TASK TO COMPLETE:
Give a verbatim repeat of the lines that run from the line containing "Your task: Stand" to the end of the data below.

____ STORED ROWS

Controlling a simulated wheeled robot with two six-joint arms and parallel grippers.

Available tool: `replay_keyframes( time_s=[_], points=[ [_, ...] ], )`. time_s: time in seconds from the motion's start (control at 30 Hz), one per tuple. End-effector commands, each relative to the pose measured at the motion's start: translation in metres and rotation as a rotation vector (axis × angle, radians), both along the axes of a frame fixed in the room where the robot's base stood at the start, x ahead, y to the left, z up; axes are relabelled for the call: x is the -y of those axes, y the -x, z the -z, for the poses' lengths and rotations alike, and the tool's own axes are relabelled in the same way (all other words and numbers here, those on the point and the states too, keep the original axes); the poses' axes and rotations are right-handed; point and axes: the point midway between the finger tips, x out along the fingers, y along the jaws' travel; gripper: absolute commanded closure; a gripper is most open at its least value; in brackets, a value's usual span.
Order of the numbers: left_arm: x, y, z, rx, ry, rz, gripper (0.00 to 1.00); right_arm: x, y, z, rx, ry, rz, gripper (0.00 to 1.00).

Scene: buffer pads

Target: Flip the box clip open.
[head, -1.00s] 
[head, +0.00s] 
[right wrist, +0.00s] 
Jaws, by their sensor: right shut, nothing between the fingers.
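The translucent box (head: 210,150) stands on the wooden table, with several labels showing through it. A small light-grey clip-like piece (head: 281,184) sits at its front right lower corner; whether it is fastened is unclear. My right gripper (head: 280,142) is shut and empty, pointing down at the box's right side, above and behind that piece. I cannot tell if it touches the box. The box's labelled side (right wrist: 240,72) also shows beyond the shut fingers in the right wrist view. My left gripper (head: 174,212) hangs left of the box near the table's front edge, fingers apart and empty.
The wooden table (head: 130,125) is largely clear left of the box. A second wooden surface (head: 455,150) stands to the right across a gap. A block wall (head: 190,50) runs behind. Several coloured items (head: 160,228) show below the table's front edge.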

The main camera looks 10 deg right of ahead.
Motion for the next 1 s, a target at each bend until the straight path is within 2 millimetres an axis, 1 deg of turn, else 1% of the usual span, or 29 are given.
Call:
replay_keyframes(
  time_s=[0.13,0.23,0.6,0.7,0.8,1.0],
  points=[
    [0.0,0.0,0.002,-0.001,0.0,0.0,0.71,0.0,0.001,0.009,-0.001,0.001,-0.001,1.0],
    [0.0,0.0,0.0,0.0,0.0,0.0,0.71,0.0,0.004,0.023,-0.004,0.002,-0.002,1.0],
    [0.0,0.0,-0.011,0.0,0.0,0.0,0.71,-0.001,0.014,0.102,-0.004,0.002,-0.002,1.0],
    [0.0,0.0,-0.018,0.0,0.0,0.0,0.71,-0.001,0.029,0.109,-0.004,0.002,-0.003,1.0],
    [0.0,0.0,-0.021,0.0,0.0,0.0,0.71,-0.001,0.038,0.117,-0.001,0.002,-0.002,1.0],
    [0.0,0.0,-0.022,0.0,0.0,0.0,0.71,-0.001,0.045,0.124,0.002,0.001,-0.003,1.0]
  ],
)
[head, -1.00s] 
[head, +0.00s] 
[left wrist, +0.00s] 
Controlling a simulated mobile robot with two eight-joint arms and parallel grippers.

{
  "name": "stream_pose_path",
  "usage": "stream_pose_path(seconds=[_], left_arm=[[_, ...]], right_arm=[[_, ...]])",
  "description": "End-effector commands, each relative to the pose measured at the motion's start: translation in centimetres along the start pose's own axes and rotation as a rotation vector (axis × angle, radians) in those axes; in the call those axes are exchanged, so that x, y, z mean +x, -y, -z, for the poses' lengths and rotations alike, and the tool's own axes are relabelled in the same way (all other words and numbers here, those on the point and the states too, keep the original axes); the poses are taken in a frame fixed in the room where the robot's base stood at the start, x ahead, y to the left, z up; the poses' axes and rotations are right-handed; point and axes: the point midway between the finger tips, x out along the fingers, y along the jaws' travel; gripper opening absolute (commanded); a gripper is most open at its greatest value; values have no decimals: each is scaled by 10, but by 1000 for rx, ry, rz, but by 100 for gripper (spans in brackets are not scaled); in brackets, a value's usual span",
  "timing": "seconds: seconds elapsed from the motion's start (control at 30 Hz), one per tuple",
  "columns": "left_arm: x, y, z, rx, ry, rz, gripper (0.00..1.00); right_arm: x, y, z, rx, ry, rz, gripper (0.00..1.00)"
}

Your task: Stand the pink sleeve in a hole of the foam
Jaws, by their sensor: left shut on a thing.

________

COMPLETE ANSWER:
Your task: Stand the pink sleeve in a hole of the foam
Jaws, by their sensor: left shut on a thing.

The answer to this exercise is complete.